Recorded data
--------------------

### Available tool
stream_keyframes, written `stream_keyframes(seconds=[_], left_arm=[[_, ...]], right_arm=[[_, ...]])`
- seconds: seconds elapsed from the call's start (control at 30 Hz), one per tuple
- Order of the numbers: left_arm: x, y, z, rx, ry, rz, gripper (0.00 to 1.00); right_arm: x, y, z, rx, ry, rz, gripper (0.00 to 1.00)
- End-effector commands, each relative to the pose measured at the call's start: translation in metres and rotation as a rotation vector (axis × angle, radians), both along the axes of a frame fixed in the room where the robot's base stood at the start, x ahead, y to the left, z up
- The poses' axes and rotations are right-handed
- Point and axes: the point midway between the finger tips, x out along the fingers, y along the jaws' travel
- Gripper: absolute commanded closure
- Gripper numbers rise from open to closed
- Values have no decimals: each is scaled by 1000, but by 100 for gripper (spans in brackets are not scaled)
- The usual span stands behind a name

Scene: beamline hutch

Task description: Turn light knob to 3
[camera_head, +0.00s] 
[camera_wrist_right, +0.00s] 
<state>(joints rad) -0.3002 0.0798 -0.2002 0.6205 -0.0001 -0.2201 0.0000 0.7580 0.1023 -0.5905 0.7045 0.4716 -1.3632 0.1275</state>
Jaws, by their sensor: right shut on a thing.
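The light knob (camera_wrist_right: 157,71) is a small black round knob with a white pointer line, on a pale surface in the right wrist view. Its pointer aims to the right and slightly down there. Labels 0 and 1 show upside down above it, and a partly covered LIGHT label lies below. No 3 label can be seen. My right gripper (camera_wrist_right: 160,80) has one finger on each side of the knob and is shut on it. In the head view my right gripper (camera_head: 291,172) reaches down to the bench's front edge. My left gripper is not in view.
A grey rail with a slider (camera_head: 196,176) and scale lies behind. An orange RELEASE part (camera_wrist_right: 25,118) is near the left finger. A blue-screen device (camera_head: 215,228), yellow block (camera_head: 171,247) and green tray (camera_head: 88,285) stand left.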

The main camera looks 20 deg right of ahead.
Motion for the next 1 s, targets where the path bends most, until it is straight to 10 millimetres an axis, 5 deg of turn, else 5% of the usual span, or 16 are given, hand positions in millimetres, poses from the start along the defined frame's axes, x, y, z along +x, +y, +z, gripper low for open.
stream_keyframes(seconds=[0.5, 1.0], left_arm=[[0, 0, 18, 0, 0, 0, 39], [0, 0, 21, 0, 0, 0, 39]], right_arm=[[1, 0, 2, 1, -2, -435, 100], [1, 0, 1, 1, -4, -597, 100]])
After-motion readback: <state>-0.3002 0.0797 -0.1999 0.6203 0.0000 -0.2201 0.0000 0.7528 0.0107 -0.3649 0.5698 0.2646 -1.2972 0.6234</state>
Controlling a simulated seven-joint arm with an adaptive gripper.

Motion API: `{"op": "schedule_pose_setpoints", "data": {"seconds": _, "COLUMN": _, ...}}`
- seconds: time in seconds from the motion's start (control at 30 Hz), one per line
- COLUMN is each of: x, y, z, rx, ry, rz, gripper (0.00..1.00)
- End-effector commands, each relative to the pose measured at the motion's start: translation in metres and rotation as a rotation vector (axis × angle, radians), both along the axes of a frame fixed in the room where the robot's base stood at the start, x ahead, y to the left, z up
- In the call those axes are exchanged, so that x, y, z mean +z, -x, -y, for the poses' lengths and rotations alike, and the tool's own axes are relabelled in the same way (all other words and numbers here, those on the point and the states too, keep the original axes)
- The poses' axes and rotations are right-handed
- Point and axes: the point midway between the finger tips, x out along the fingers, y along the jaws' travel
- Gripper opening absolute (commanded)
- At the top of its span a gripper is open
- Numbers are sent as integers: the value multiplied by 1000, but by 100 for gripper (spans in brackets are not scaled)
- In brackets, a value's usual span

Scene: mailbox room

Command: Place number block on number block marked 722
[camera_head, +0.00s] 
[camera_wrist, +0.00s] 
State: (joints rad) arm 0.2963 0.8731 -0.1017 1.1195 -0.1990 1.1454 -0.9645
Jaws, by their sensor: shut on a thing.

--------------------

**DESCRIPTION OF THE TASK**.
Copy each line above that contains the word "robot".

**REPLY**.
- End-effector commands, each relative to the pose measured at the call's start: translation in metres and rotation as a rotation vector (axis × angle, radians), both along the axes of a frame fixed in the room where the robot's base stood at the start, x ahead, y to the left, z up
- End-effector commands, each relative to the pose measured at the motion's start: translation in metres and rotation as a rotation vector (axis × angle, radians), both along the axes of a frame fixed in the room where the robot's base stood at the start, x ahead, y to the left, z up

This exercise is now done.